*Input data*:

— begin —

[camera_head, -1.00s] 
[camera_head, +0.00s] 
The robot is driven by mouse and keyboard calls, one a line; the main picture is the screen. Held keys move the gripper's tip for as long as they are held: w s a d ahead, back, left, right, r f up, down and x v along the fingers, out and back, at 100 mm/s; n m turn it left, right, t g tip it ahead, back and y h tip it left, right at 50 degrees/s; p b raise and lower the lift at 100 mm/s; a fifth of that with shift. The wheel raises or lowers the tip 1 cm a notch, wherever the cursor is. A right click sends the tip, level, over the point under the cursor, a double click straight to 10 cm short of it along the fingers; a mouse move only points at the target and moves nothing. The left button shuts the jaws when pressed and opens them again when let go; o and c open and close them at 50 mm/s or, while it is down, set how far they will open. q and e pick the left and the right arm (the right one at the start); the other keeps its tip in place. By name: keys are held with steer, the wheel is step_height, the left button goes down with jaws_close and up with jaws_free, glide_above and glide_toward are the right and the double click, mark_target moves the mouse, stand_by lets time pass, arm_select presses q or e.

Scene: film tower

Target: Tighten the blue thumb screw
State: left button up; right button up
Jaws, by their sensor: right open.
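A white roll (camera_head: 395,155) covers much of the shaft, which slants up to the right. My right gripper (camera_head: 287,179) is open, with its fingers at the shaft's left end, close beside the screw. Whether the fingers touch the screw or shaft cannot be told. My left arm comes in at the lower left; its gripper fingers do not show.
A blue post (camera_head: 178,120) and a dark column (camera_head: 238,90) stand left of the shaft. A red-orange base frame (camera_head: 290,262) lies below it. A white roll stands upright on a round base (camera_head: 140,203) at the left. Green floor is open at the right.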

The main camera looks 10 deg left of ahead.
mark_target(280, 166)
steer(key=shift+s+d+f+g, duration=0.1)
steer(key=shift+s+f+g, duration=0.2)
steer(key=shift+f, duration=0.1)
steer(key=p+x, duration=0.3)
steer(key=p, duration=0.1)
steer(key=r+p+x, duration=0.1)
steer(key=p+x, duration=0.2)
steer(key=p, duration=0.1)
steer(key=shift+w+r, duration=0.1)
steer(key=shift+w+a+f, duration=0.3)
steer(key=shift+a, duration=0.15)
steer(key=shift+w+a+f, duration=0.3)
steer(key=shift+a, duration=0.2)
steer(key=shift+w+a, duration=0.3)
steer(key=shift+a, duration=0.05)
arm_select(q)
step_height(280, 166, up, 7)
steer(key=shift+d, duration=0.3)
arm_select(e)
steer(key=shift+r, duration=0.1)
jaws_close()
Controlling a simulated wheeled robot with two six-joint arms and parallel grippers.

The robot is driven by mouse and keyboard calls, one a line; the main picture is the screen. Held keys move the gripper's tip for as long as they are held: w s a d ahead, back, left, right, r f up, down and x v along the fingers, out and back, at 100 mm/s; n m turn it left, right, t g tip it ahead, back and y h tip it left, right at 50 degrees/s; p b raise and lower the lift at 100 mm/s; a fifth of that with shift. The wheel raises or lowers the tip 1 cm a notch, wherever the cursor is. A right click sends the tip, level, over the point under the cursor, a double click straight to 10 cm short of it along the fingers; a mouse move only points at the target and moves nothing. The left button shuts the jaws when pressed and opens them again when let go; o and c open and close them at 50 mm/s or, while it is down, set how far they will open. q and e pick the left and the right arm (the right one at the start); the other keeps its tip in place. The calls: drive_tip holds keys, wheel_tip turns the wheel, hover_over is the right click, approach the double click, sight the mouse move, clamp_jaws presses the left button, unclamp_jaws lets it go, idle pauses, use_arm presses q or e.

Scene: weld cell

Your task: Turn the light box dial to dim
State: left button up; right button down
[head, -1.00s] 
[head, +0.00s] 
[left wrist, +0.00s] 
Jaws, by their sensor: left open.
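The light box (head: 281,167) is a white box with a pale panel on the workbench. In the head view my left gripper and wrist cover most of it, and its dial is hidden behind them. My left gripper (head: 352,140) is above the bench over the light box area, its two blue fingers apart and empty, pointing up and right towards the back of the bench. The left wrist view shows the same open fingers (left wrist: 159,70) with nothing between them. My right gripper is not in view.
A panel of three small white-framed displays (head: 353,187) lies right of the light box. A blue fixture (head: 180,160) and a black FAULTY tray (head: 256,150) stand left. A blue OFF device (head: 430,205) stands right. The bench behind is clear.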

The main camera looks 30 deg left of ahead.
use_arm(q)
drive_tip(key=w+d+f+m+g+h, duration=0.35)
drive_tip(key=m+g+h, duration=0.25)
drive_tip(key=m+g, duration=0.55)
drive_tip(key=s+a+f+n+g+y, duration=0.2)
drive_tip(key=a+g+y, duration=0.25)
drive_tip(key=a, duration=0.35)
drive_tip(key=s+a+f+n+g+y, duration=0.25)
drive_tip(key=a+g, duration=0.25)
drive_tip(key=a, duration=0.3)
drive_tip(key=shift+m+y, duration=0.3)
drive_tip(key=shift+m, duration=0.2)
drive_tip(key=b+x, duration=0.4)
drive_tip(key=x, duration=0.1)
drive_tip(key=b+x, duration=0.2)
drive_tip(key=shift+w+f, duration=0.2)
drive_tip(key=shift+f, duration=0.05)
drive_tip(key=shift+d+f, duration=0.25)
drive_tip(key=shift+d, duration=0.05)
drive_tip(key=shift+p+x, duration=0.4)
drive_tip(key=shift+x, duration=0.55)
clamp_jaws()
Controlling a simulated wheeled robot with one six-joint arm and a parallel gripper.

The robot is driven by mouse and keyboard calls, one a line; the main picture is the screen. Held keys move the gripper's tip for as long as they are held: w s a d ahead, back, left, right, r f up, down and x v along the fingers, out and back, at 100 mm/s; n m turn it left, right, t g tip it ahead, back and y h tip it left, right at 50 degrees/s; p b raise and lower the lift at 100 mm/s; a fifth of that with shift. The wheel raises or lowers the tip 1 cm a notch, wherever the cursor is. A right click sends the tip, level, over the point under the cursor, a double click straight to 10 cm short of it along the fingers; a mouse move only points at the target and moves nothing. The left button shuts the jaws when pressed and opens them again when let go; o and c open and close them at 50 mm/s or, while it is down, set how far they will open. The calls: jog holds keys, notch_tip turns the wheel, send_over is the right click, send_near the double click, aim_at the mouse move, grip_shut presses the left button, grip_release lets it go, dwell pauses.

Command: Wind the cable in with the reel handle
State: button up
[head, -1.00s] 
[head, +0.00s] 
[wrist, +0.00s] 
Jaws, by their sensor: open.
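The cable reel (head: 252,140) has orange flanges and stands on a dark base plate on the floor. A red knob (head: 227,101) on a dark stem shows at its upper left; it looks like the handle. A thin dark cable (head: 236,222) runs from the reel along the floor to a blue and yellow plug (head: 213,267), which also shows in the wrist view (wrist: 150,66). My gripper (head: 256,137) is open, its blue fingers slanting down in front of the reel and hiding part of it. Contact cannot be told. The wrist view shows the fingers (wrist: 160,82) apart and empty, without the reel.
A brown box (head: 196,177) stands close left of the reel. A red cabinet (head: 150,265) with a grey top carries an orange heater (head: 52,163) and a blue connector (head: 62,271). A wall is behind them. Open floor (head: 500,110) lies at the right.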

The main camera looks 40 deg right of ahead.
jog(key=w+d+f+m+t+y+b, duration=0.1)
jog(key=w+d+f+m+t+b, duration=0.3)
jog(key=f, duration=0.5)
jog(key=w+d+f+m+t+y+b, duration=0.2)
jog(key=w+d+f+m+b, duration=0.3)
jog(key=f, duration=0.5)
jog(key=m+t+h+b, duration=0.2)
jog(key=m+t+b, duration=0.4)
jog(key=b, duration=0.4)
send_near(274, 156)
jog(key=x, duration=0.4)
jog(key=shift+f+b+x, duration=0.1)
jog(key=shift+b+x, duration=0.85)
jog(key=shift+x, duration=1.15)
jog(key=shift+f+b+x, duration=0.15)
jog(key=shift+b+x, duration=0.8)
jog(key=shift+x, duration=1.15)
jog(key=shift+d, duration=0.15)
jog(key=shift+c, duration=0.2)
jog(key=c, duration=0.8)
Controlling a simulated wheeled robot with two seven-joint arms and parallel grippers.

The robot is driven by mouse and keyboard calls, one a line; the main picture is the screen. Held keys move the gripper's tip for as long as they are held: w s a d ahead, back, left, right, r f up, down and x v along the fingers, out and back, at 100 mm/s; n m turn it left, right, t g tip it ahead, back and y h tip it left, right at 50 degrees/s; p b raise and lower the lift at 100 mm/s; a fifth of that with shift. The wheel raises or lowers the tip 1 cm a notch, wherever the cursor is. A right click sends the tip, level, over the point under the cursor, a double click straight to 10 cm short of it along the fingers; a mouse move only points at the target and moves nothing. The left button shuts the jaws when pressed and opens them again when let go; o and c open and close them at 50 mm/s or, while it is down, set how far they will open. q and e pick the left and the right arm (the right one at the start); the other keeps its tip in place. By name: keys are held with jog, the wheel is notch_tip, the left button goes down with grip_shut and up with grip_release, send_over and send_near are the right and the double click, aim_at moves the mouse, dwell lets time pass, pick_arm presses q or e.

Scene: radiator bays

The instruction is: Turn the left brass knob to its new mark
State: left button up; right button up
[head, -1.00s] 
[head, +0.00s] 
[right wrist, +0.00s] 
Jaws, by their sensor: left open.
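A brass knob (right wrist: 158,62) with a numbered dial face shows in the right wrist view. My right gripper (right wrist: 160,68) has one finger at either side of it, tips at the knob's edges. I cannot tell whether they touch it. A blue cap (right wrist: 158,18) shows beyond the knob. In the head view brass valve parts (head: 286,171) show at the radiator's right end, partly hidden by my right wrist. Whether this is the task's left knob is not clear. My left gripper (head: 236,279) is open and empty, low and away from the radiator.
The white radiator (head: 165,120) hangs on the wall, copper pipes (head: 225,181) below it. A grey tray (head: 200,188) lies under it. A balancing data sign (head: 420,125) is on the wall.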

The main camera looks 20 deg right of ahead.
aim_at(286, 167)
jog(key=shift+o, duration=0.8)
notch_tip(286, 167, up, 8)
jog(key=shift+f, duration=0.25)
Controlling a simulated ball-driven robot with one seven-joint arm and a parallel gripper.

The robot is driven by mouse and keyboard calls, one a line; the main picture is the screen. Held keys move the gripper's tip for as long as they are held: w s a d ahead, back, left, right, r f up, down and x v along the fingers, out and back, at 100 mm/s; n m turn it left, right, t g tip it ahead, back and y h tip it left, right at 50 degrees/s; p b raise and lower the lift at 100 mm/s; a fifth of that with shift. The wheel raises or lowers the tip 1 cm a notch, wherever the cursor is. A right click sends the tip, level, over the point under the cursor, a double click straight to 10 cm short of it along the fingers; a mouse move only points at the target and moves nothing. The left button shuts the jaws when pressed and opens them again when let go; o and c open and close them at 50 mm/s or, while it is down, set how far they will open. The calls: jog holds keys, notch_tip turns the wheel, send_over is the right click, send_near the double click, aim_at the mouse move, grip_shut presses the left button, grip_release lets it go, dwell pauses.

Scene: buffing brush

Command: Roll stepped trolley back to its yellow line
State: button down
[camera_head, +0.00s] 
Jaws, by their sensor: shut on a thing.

— end —

*Problem to solve*: Using the records above, copy every line that has the word "Command" in it.

*Reply*:
Command: Wind the cable in with the reel handle
Command: Roll stepped trolley back to its yellow line

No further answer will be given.